Global selloff continues after US labels China a currency manipulator
06 August 2019 03:53
Hong Kong (CNN Business)The global selloff continues.
Stocks in Asia were down across the board Tuesday as the US-China trade war reached a fever pitch. Hong Kong's Hang Seng Index (HSI), Japan's Nikkei, mainland China's Shanghai Composite Index (SHCOMP) and Taiwan's Taiex all fell more than 2% in early trading.
The heavy losses were triggered Monday after the Chinese government let the yuan fall below its 7-to-1 ratio with the US dollar for the first time in a decade. Global stocks fell on that move, including US markets, which suffered some of their biggest drops of the year. The Trump administration later labeled China a "currency manipulator."
The yuan remained volatile on Tuesday after the People's Bank of China fixed the currency at its weakest level in 11 years. The central bank's cut to the yuan's reference rate — a "band" it sets every day to curb how far up or down the yuan's value can move — was also the deepest in more than a year.
The yuan's daily reference rate Tuesday of roughly 6.97 to the US dollar is the currency's lowest since May 2008, during the global financial crisis.
The central bank's reference rate did not breach the critical 7-per-dollar level, which is closely watched by global traders.
But in mainland China on Tuesday, the yuan changes hands at about 7.06 to the dollar. Outside of China, where the yuan trades more freely, one dollar buys about 7.09 yuan.
You may also like:
"Today's fixing is an even bigger depreciation move," said Robert Carnell, chief economist and head of research in Asia Pacific at ING.
"We now have to wait to see how the US President views today's move, as it looks like he is personally taking control of US trade policy," Carnell added, speaking about US President Donald Trump. He said the United States could respond by increasing the 10% tariff that Trump recently announced on $300 billion worth of Chinese goods to 25% — a further escalation of an already intense trade war.
Analysts also fear the United States and China may be headed for a currency war.
"Continued yuan depreciation should be expected, albeit in a staggered pace. Beijing is likely to tolerate further weakness and we could see another 5% before the end of the year," said Edward Moya, New York-based senior market analyst at Oanda. "The US is likely to counter the breach of the critical 7 level to the dollar with verbal intervention. Currency wars are taking center stage. "
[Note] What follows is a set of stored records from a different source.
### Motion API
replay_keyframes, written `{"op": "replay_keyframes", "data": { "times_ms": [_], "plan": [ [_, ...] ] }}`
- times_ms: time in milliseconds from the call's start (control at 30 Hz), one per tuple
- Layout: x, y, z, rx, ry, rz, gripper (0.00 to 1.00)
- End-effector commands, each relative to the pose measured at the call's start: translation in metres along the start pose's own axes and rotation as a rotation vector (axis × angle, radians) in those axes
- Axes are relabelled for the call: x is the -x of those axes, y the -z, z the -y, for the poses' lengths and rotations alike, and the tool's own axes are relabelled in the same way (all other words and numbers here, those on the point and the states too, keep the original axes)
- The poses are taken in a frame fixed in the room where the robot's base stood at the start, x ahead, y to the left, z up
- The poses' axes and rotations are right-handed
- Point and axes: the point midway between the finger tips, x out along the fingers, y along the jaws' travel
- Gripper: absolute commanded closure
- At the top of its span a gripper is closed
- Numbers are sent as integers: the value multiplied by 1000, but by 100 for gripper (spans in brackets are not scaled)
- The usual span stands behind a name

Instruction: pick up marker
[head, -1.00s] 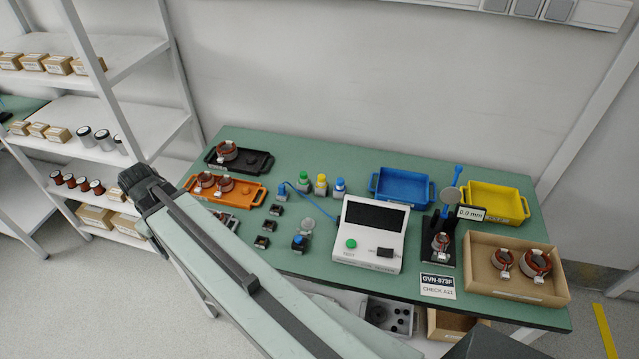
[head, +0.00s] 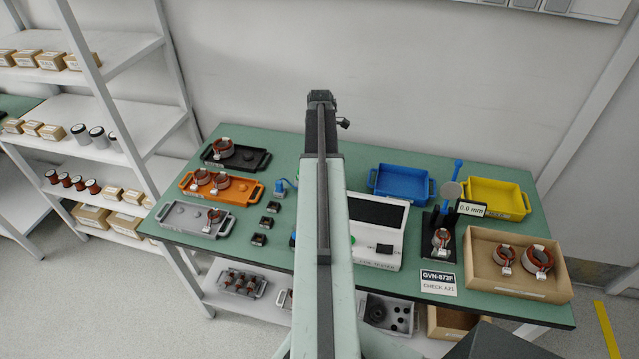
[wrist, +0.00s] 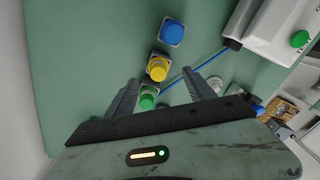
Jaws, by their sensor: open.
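I cannot make out a pen-shaped marker, and cannot tell which thing is the marker. In the wrist view, three capped containers stand in a row on the green bench: blue (wrist: 172,31), yellow (wrist: 157,68) and green (wrist: 147,100). My gripper (wrist: 163,77) is open above the bench, its fingers on either side of the green cap and pointing toward the yellow one. Nothing is held. In the head view, my gripper (head: 321,97) is raised over the bench's middle, and my arm hides the containers. A blue-topped item (head: 281,188) shows left of my arm.
The tester (head: 378,228) stands right of my arm; its blue cable (wrist: 200,64) crosses the bench near the caps. Trays line the left, including an orange tray (head: 250,191). A blue tray (head: 401,184), a gauge stand (head: 441,243) and a cardboard box (head: 520,286) are at right.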

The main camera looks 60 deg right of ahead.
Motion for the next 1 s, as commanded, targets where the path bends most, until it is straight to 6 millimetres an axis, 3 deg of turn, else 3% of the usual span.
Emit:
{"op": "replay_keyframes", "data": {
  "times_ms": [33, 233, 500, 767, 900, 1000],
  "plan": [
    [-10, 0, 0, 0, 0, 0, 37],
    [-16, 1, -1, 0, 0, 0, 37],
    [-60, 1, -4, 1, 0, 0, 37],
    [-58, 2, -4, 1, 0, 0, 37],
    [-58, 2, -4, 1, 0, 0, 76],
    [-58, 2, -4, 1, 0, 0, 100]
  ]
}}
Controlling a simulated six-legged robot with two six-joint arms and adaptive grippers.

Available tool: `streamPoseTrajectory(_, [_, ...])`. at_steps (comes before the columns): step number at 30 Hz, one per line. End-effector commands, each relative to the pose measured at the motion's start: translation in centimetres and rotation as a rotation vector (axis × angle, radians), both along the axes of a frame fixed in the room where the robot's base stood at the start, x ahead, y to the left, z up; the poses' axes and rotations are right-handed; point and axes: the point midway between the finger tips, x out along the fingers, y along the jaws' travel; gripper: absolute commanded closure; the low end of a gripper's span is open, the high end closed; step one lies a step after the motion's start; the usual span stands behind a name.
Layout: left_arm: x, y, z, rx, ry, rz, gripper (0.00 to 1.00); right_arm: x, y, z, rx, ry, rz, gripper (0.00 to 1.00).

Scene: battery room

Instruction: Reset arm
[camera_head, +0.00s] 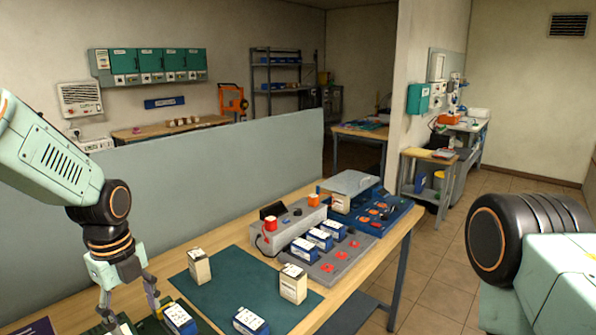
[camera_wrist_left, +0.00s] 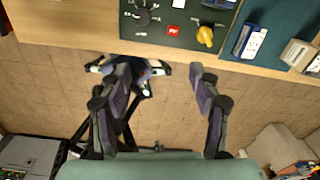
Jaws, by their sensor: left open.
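My left arm comes in from the left in the head view, bent downward. Its gripper (camera_head: 132,310) is open and empty above the near left part of the wooden bench (camera_head: 215,240). In the left wrist view the two fingers (camera_wrist_left: 163,78) stand wide apart with nothing between them. Floor tiles and the bench edge show behind them. Of my right arm only a dark joint and pale link show at the right edge of the head view, and its gripper is out of the picture.
A grey partition (camera_head: 215,180) runs behind the bench.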

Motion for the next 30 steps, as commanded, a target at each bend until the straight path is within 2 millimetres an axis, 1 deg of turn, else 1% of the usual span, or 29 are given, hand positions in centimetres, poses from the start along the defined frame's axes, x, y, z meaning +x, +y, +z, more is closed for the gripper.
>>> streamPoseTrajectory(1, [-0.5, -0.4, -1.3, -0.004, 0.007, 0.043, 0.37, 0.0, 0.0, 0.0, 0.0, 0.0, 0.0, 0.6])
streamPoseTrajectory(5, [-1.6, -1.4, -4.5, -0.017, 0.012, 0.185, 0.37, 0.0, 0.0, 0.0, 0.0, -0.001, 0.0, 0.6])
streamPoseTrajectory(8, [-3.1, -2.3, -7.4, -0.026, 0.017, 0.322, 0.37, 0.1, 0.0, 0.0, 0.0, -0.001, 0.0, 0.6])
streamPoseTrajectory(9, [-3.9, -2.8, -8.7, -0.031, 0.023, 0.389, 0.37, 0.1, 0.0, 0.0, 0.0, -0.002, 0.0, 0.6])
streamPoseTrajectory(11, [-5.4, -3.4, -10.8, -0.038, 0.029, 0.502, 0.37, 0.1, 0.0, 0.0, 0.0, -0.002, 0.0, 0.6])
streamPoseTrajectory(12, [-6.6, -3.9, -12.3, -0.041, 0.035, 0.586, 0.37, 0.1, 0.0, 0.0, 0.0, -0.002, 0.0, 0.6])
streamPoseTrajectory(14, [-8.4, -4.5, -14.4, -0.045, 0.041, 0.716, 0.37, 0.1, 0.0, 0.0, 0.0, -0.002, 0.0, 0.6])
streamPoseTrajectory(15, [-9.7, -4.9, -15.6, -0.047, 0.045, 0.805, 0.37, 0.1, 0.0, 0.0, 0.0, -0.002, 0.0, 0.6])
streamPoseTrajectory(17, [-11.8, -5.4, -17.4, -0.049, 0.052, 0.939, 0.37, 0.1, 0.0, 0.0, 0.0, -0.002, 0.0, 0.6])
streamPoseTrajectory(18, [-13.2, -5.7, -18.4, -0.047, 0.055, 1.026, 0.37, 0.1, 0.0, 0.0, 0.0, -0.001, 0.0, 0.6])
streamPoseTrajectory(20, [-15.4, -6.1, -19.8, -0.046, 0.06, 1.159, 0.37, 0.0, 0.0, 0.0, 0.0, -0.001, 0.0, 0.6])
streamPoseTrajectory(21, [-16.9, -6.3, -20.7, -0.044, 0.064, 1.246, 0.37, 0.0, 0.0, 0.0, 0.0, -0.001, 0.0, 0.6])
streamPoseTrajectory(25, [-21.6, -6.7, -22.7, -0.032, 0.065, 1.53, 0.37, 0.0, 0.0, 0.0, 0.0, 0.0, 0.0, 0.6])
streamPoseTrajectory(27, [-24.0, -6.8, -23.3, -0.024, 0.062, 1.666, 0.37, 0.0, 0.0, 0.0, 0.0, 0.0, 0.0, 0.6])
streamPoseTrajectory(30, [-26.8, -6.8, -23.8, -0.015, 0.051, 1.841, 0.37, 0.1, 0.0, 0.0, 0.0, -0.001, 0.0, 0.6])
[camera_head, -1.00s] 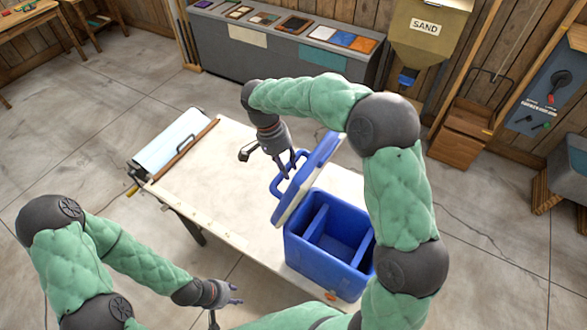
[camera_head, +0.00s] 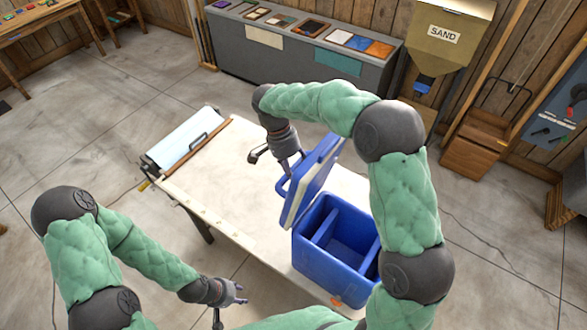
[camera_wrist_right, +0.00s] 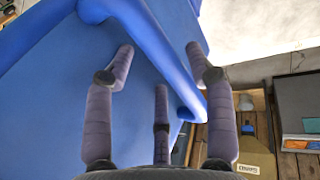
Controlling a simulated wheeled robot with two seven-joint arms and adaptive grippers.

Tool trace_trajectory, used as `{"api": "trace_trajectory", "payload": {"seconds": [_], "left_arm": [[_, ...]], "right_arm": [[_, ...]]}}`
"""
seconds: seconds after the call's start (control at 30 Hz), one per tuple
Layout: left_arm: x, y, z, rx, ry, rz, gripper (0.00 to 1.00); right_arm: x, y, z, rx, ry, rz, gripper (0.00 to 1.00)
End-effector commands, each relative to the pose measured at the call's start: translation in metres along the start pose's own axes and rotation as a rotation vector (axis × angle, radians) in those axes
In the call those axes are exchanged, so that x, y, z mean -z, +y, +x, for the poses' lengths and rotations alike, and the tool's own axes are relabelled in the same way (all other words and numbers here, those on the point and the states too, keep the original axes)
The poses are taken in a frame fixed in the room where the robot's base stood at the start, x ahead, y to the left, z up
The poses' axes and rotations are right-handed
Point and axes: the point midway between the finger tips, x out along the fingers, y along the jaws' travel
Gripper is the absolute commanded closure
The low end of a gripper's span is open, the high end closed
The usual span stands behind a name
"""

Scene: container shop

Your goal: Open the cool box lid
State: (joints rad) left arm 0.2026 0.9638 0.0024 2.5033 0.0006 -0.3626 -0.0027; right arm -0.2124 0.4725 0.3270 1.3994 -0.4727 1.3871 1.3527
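The blue cool box (camera_head: 312,262) stands on the near right end of the table, its divided inside visible from above. Its lid (camera_head: 318,180) is raised and steeply tilted along the box's left side, with a pale inner face and a blue handle (camera_head: 283,187). My right gripper (camera_head: 291,166) is at the lid's outer side, close to the handle. In the right wrist view its fingers (camera_wrist_right: 160,52) are spread apart, with blue lid surface (camera_wrist_right: 70,110) filling much of the view; contact is unclear. My left gripper (camera_head: 238,293) is low, near the table's front edge, away from the box; its finger opening is unclear.
The white tabletop (camera_head: 225,185) is largely clear left of the box. A roll holder with a pale sheet (camera_head: 185,140) is at its far left end. A grey counter (camera_head: 300,50) and a sand dispenser (camera_head: 440,50) stand behind. My right arm passes over the box's right side.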

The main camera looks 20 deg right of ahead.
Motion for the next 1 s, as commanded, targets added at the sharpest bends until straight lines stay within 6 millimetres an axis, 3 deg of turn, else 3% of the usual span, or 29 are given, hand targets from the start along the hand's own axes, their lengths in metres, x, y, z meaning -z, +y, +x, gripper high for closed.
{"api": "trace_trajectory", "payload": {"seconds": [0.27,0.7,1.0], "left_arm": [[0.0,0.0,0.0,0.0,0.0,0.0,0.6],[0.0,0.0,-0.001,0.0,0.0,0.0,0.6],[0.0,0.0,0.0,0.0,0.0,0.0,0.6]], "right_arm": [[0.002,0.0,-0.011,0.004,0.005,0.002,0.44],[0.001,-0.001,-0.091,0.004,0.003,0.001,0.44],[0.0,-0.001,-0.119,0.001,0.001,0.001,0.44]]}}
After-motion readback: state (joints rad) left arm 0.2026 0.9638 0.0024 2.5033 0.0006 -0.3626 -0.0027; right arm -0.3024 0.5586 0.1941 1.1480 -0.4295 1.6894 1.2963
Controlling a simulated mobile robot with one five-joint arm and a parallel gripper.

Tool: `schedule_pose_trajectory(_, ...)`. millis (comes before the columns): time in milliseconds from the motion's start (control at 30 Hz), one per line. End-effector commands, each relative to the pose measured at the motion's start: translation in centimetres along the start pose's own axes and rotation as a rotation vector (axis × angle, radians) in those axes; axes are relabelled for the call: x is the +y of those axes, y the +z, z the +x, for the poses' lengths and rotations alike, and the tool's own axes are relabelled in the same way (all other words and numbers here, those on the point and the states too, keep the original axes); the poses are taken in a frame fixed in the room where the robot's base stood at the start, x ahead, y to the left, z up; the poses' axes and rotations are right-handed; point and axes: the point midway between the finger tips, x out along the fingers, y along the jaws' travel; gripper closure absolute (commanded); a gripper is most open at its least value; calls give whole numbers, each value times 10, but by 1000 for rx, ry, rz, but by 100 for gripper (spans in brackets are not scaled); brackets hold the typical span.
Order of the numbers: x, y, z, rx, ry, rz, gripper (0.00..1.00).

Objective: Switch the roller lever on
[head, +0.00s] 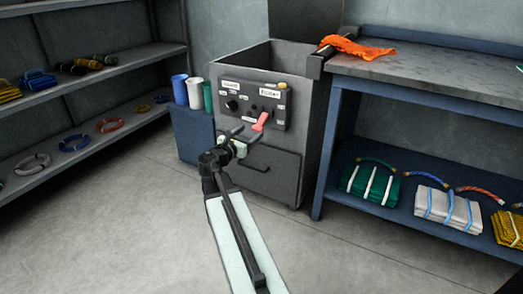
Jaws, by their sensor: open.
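The roller lever is a red-pink handle (261,122) on the dark control panel (238,117) of a grey cabinet. It sits at the panel's right side, below a white label, and points downward. The label's text is small and hard to read. My gripper (247,131) is open and empty in front of the panel, just below and left of the lever. I cannot tell whether a finger touches the lever. My arm comes up from the bottom of the view and hides part of the cabinet front.
The panel also has a dark knob (232,105). A drawer handle (248,162) is below. A blue workbench (400,80) with an orange cloth (357,48) stands right. Cups (195,92) stand on a blue box to the left. The floor in front is clear.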

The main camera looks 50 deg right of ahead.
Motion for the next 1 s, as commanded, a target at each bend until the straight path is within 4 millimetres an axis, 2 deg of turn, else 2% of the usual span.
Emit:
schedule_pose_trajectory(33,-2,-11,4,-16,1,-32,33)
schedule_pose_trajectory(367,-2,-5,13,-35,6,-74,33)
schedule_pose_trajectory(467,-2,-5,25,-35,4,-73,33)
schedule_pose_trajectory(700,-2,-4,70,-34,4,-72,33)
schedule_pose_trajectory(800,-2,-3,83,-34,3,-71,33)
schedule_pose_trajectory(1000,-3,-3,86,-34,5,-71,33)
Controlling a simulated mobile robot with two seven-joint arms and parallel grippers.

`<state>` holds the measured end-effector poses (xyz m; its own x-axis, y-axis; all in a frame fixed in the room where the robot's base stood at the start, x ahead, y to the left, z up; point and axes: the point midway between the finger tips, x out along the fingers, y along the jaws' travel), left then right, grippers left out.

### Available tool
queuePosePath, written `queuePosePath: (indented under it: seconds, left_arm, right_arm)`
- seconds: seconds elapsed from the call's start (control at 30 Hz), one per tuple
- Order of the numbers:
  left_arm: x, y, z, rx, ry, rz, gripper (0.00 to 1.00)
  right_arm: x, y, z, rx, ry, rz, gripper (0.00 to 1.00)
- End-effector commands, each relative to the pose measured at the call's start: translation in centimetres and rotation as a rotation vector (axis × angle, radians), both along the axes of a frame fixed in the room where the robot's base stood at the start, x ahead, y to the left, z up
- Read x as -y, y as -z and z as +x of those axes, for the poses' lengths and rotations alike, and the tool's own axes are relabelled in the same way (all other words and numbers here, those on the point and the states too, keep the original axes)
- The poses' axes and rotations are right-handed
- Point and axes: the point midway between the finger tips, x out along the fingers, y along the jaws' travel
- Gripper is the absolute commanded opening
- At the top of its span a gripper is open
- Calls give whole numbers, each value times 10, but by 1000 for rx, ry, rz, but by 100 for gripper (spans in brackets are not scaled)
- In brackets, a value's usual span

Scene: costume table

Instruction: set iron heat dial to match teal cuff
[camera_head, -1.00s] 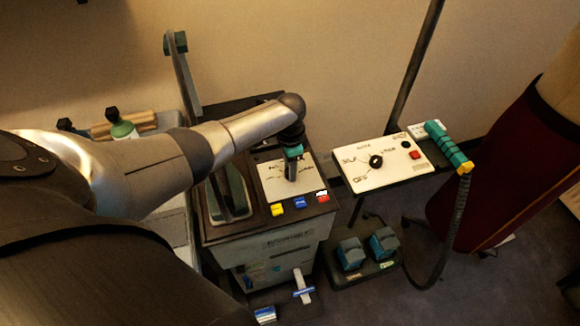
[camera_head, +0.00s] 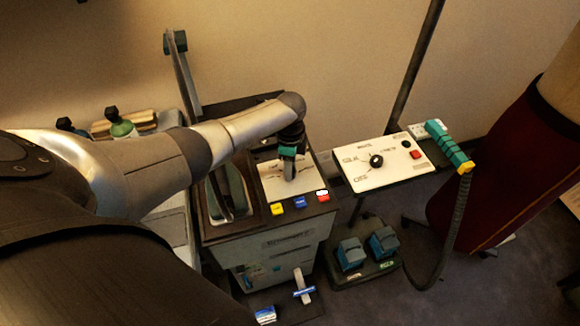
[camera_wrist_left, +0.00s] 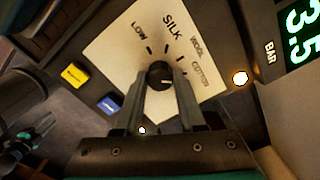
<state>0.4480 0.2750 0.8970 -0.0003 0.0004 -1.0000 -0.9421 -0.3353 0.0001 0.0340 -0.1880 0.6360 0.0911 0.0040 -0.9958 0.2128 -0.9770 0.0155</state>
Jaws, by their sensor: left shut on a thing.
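The iron heat dial is a round black knob (camera_wrist_left: 159,74) on a cream panel marked LOW, SILK, WOOL and COTTON. A small pale mark shows on the knob, but I cannot tell clearly which label it faces. My left gripper (camera_wrist_left: 161,90) is shut on the knob, one finger on either side. In the head view, the left gripper (camera_head: 289,172) points down at the cream panel (camera_head: 270,184) on top of the ironing station, and hides the knob. I cannot make out a teal cuff.
Yellow (camera_head: 278,209), blue (camera_head: 299,202) and red buttons (camera_head: 322,196) line the panel's front edge. A second white panel (camera_head: 395,170) with a black knob stands to the right, beside a teal hose handle (camera_head: 448,145). A lit 3.5 BAR display (camera_wrist_left: 300,35) shows in the wrist view.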

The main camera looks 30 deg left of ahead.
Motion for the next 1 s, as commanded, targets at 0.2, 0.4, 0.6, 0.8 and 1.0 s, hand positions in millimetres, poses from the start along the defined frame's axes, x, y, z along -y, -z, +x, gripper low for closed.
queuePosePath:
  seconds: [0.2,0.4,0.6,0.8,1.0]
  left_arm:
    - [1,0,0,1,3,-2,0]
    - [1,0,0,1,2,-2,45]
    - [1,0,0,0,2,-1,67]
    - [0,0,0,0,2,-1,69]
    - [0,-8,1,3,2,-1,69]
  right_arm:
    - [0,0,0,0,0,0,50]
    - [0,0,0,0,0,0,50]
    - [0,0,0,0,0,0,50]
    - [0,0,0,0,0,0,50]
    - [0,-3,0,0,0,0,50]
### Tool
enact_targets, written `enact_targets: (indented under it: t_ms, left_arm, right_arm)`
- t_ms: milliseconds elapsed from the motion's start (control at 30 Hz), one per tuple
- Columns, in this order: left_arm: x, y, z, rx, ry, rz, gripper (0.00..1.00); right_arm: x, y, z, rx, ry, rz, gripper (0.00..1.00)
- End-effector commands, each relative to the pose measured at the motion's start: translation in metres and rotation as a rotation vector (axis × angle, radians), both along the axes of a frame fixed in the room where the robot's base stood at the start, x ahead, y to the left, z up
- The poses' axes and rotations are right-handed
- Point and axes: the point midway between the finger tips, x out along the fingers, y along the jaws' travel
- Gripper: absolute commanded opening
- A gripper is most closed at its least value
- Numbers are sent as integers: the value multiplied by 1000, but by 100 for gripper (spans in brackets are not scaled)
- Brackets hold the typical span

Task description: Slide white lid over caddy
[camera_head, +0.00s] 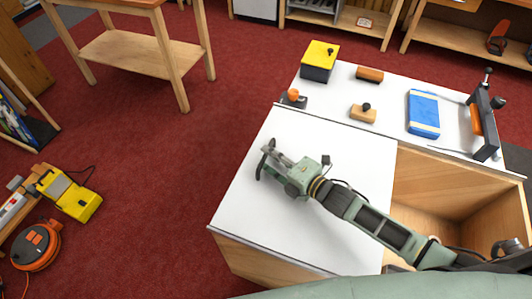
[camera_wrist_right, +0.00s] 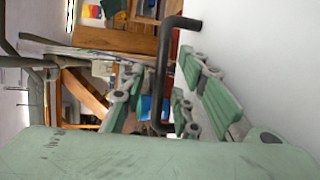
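The white lid (camera_head: 310,140) lies flat over the left part of the wooden caddy (camera_head: 455,172). The caddy's right part is uncovered and shows a bare wooden interior. A black bar handle (camera_head: 266,158) stands near the lid's left edge; it also shows in the right wrist view (camera_wrist_right: 161,85). My right gripper (camera_head: 273,163) reaches across the lid from the right to this handle. In the right wrist view its green-padded fingers (camera_wrist_right: 155,105) are apart, with the handle bar between them; contact is unclear. My left gripper is in neither view.
Behind the lid, a white top (camera_head: 390,95) carries a yellow-topped box (camera_head: 320,60), a blue pack (camera_head: 423,113), wooden blocks and a dark clamp-like tool (camera_head: 485,122). An orange reel (camera_head: 36,245) lies farther left.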

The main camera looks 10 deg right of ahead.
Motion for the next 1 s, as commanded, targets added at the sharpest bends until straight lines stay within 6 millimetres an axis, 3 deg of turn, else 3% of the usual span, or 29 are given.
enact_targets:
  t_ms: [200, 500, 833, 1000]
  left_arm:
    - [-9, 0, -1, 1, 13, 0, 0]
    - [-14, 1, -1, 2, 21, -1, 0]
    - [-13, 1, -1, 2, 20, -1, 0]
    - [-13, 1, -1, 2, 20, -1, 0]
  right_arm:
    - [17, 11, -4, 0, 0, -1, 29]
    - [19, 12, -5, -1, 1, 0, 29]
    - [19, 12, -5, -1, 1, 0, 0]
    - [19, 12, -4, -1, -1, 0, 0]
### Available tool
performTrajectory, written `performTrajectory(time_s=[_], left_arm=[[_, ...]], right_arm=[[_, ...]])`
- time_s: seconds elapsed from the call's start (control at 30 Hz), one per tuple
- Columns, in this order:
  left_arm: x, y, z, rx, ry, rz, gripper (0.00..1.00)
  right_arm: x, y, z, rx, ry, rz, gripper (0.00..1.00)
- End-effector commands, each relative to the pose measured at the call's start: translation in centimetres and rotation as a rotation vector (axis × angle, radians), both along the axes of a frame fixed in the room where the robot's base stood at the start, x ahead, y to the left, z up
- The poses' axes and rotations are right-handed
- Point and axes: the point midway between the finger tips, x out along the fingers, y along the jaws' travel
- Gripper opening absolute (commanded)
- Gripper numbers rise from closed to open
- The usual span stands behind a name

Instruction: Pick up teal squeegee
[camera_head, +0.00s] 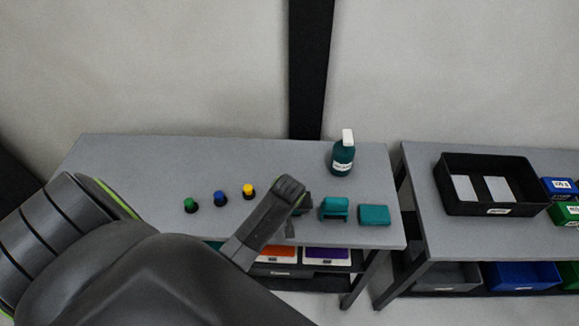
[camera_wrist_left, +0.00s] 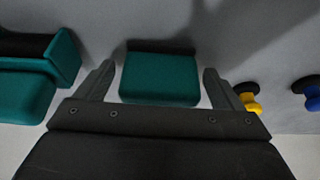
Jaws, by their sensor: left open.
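A teal squeegee (camera_wrist_left: 160,78), a block with a dark strip along its far edge, lies on the table between the two fingers of my left gripper (camera_wrist_left: 160,82) in the left wrist view. The fingers are open, with a small gap on each side of the block. In the head view my left gripper (camera_head: 292,203) is over the table, left of the other teal pieces, and mostly hides this squeegee. My right gripper is not in view.
A teal holder-like piece (camera_head: 335,208) and a flat teal block (camera_head: 374,215) lie just right of my gripper. A teal bottle (camera_head: 343,158) stands behind. Green (camera_head: 190,205), blue (camera_head: 220,198) and yellow (camera_head: 249,190) capped items stand left. A black tray (camera_head: 488,210) sits on the right table.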

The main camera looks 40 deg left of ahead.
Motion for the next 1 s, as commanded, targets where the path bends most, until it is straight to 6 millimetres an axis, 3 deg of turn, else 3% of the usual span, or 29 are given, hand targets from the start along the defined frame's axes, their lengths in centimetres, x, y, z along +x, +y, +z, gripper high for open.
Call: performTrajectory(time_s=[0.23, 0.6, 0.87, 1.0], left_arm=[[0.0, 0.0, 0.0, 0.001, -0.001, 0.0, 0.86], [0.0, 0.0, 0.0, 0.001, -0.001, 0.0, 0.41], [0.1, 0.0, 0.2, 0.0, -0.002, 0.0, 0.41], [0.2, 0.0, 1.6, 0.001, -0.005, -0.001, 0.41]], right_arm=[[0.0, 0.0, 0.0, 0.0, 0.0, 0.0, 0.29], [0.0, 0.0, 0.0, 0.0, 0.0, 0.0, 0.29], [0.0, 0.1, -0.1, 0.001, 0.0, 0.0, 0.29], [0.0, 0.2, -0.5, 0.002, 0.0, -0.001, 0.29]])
Here are some of the other big moves on Asian markets at 11:30 a.m. Hong Kong time.
The Hang Seng fell 1.4%. The index has wiped out all of this year's gains and is down 0.2% year-to-date. Sunny Optical Technology and AAC Technologies, which supply components to Chinese telecoms giant Huawei, sank 5.1% each. They were the biggest losers on the Hang Seng.Mainland China's benchmark Shanghai Composite Index (SHCOMP) lost 2.4%. Japan's Nikkei fell 2%. South Korea's Kospi (KOSPI) fell 0.5%. Australia's S&P/ASX 200 dropped 2.2%. Taiwan's Taiex lost 0.3%. US stocks futures tumbled, suggesting Wall Street is poised to suffer another day of declines. Dow futures were down 248 points, or 1%. S&P 500 futures and Nasdaq futures also both tumbled 1%.
HSBC (HBCYF) shares that are listed in Hong Kong continued their decline, down 2.5% on Tuesday morning. The British banking giant dropped 1.9% on Monday after it announced John Flint will step down as chief executive.